▶ [DIRECTIONS]: Give the material once more, word for word, without any images.

▶ [AVAILABLE DATA]:
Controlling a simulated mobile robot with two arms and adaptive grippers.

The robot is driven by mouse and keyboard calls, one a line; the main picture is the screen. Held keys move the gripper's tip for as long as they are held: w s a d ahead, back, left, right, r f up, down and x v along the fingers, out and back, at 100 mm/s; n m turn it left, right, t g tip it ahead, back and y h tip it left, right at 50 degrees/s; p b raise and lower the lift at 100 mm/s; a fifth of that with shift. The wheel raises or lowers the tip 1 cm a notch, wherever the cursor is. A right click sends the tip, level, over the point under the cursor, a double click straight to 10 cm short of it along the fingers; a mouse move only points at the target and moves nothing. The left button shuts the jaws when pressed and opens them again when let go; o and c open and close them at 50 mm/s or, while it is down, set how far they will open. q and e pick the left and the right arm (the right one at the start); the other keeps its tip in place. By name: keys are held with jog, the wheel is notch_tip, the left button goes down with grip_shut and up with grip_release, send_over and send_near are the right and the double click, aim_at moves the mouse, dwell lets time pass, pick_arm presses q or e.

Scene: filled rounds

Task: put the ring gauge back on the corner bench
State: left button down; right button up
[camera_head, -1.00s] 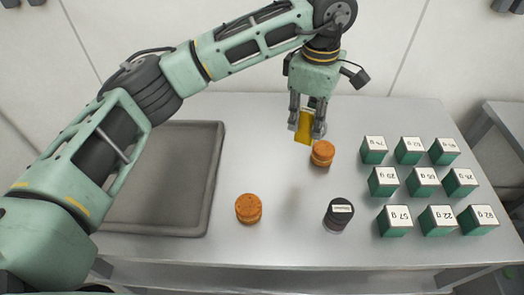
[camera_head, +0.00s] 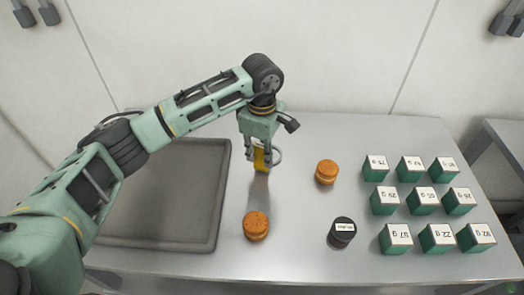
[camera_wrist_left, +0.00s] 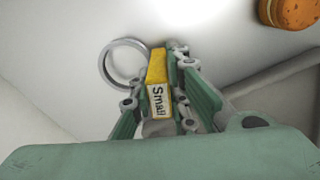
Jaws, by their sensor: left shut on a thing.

▶ [ANSWER TO THIS EXERCISE]:
Controlling a simulated mobile robot with two arms and adaptive grippers.

The robot is driven by mouse and keyboard calls, one a line; the main picture is the screen. Held keys move the gripper's tip for as long as they are held: w s a d ahead, back, left, right, r f up, down and x v along the fingers, out and back, at 100 mm/s; n m turn it left, right, t g tip it ahead, back and y h tip it left, right at 50 degrees/s; p b raise and lower the lift at 100 mm/s; a fifth of that with shift. The wheel raises or lowers the tip 1 cm a notch, wherever the cursor is. A right click sends the tip, level, over the point under the cursor, a double click straight to 10 cm short of it along the fingers; a mouse move only points at the target and moves nothing. The left button shuts the jaws when pressed and opens them again when let go; o and c open and close them at 50 mm/s or, while it is down, set how far they will open. q and e pick the left and the right arm (the right one at the start); the other keeps its tip in place. By name: keys are held with jog, the wheel is notch_tip, the left button goes down with grip_shut and up with grip_release, send_over and send_near are the right and the double click, aim_at moves the mouse, dwell lets time pass, pick_arm presses q or e.

Scene: filled rounds

Task: put the ring gauge back on the corner bench
State: left button down; right button up
[camera_head, -1.00s] 
[camera_head, +0.00s] 
[camera_wrist_left, +0.00s] 
Jaws, by their sensor: left shut on a thing.

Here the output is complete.